A Red Sorting Issue Provides a Further Case Study

qtxie says:

You cannot sort NaN as it's not equal to any float values, and neither greater nor lesser than any float values. NaN - Wikipedia

hiiamboris says:

I suggest that sort should treat NaNs as if these were of different type than floats. Although it's a design decision that should be taken by the core team only.

Gregg says kind of what I say above:

The question for me is not what IEEE says, but what makes Red b) produce the most useful result that is easy to reason about¹ (e.g. NaNs group together and other values are sorted correctly), and a) not look stupid.

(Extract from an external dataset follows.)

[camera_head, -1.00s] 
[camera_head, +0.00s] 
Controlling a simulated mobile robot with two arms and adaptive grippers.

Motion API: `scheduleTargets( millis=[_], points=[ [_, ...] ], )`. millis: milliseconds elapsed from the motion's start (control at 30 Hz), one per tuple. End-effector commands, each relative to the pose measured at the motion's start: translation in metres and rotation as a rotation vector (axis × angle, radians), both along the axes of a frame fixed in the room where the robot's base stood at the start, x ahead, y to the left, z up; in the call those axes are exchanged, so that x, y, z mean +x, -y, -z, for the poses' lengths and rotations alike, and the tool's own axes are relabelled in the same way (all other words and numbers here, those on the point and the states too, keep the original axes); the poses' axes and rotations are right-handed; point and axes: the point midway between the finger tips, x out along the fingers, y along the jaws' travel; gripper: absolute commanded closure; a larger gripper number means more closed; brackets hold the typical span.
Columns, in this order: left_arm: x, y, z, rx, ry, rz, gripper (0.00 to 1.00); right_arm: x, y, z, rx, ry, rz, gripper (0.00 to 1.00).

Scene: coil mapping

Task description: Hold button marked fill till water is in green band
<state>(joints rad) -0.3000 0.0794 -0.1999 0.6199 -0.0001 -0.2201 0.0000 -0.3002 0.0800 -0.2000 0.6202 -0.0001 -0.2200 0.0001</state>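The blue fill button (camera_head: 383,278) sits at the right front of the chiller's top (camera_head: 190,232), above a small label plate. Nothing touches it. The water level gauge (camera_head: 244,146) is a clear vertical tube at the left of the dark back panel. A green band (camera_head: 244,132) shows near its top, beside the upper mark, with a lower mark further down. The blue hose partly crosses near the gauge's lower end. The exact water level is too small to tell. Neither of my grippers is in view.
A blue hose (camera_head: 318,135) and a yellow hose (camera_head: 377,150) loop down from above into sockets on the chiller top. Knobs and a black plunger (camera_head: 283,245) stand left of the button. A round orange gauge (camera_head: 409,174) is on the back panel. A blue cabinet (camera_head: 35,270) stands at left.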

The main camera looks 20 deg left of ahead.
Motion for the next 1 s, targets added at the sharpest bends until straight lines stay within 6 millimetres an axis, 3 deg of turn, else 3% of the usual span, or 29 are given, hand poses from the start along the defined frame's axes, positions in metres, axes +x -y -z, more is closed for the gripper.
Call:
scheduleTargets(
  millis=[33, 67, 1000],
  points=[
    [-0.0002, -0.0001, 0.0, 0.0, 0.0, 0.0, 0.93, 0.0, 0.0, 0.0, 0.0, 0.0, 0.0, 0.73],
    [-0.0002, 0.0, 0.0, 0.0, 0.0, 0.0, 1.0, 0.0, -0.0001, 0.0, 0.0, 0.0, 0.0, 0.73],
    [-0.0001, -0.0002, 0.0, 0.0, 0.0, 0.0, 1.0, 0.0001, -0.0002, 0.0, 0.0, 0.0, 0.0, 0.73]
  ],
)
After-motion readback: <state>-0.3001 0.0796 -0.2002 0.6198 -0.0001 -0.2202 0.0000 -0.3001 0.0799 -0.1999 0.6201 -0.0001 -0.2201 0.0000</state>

Beyond that, they have a bunch of bugs that arise when some given function (e.g. max) isn't consciously written to handle the NaN or other anomalous states. The bugs they've logged aren't the only ones they have--merely the ones someone tripped over and complained about--it's a systemic problem.

Rebol2 and R3-Alpha avoided the problem by just not having the representations. But if they're going to exist (and I think they likely should), it seems clear to me that it's better if a routine that takes FLOAT! not be getting these states unless their typecheck interface says they can handle them. A parameter typecheck error is better than just doing something random or wrong.

Antiform word! ~NaN~... and definitional error! NaN... working together... have cross-cutting benefits to sorting this all out. I believe similar arguments apply to the ~+inf~, ~-inf~, ~+0~ and ~-0~ cases, assuming that supporting them does more good than harm.